In Stormarn gibt es mehr Ausbildungsplätze als Bewerber. Doch mangels Qualifikation werden nicht alle besetzt

Bad Oldesloe. Es klingt fast zu schön, um wahr zu sein: Nachdem noch vor rund sechs Jahren der damalige Geschäftsführer der Bundesagentur für Arbeit in Bad Oldesloe, Thomas Bänsch, über einen Lehrstellenmangel in Stormarn klagte und Unternehmen aufforderte, mehr Ausbildungsplätze zu schaffen, verkündet die Agentur nun, dass es für das kommende Ausbildungsjahr mehr Lehrstellen als Bewerber gibt. 1221 Ausbildungsstellen bieten Stormarner Unternehmen zum Herbst 2011 an, 395 mehr als im Vorjahr. Dem gegenüber stehen 794 gemeldete Bewerber, ein Plus von 135. Ein Jahr zuvor registrierte die Agentur 659 Ausbildungssuchende.
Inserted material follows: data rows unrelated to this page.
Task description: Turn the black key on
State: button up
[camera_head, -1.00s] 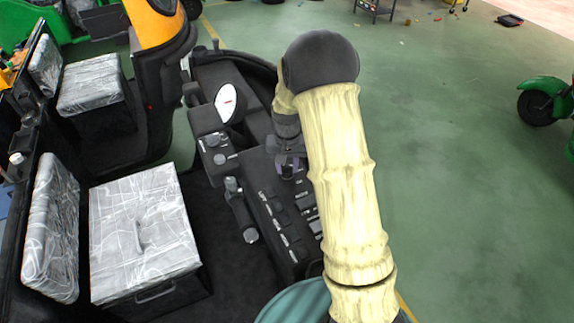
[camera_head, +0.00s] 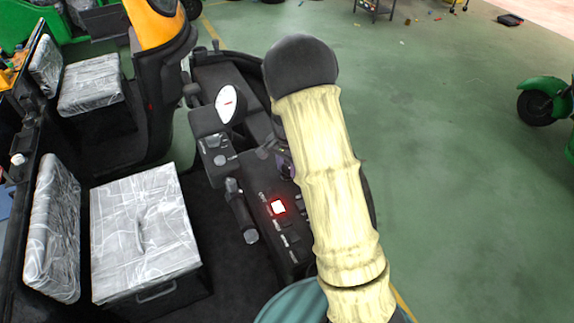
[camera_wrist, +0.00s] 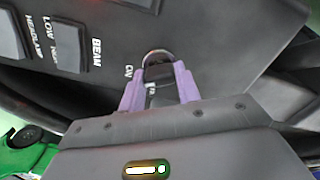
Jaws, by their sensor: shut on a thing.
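In the wrist view, the two purple fingers of my gripper (camera_wrist: 160,76) are closed on the black key (camera_wrist: 159,59), which stands at the dark control panel (camera_wrist: 215,45). White lettering that looks like "ON" is beside the key. The fingers cover the key's sides, and its exact turn angle is hard to tell. In the head view the key is hidden by my arm, and only a small purple bit of my gripper (camera_head: 287,169) shows at the panel (camera_head: 255,170).
A red light (camera_head: 278,207) glows on the panel among several black switches. A dark lever (camera_head: 240,210) and a round white gauge (camera_head: 227,104) are to the left. A plastic-wrapped seat (camera_head: 145,235) stands further left. Open green floor (camera_head: 460,170) lies to the right.

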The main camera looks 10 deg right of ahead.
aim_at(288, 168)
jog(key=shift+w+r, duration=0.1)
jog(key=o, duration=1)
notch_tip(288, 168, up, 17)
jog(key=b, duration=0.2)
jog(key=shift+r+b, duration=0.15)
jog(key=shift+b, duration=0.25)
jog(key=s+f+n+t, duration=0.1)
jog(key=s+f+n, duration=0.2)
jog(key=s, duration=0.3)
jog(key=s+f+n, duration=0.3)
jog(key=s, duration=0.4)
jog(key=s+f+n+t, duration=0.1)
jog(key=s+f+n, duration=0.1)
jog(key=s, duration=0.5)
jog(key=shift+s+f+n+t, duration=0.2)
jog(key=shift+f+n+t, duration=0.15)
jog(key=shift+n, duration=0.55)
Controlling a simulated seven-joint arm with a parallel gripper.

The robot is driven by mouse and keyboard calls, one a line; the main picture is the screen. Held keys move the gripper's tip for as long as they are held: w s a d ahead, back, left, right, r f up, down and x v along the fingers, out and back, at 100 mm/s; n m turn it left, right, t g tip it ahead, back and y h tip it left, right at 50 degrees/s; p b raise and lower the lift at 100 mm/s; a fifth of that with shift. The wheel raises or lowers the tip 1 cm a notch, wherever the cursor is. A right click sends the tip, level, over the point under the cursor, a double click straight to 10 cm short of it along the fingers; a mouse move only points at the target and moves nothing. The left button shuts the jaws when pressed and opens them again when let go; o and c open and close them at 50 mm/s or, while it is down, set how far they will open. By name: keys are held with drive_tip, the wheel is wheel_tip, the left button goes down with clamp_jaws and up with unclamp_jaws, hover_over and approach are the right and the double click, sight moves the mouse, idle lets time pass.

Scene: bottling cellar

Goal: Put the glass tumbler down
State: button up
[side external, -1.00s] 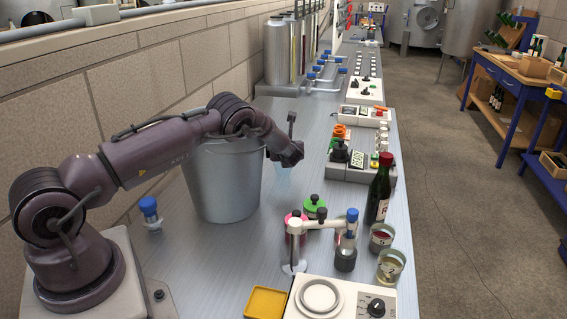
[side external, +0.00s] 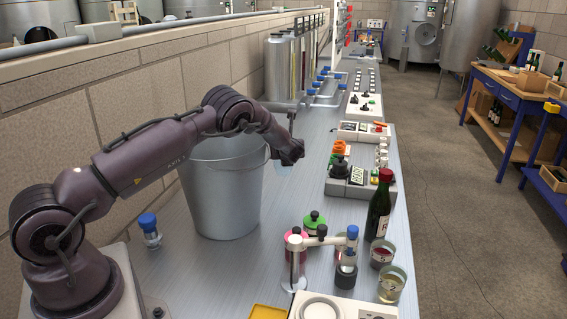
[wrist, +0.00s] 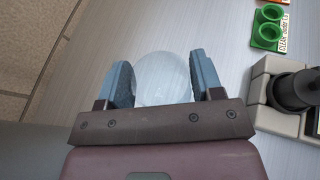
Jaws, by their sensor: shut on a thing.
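The clear, faintly blue glass tumbler (wrist: 163,78) sits between the two blue-padded fingers of my gripper (wrist: 160,70) in the wrist view. The fingers are shut on its sides, and its round outline shows against the grey bench top. In the side external view my gripper (side external: 284,164) is just right of the metal bucket's rim. The tumbler shows there only as a pale patch (side external: 282,168) below the gripper, partly hidden by it. I cannot tell whether its base touches the bench (side external: 290,205).
The metal bucket (side external: 222,195) stands close on the left. A control box with a black knob (side external: 345,184) stands to the right. Bare bench lies between bucket and box.

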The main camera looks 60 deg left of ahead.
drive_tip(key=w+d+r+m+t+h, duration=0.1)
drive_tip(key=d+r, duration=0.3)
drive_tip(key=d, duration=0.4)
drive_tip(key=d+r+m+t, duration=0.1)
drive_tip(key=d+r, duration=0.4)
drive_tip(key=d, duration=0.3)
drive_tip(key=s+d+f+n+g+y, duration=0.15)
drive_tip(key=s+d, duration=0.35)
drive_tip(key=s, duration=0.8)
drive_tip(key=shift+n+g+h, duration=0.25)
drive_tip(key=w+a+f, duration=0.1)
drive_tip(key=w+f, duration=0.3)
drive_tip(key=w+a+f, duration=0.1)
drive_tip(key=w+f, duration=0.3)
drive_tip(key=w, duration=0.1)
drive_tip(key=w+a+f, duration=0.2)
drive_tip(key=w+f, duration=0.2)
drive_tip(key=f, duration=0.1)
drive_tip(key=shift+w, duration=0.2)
"Rein rechnerisch entfallen auf jede uns gemeldete Ausbildungsstelle derzeit 0,7 Bewerber", sagt Stormarns Agenturchefin Heike Grote-Seifert und fügt hinzu, dass die Lücke zwischen gemeldeten Lehrstellen und Bewerbern immer größer wird. "Das zahlenmäßige Überangebot an Stellen darf aber keinen Jugendlichen in falscher Sicherheit wiegen. Da die Bedarfe der Unternehmen und die Ausbildungswünsche vieler Jugendlicher nur zum Teil deckungsgleich sind, gibt es keine Garantie auf eine Lehrstelle im Wunschberuf", sagt Grote-Seifert. Auch beklagen Unternehmen, dass viele Bewerber den Anforderungen nicht entsprechen. Unterm Strich bleiben viele Lehrstellen unbesetzt und dennoch zahlreiche Bewerber in der Warteschleife.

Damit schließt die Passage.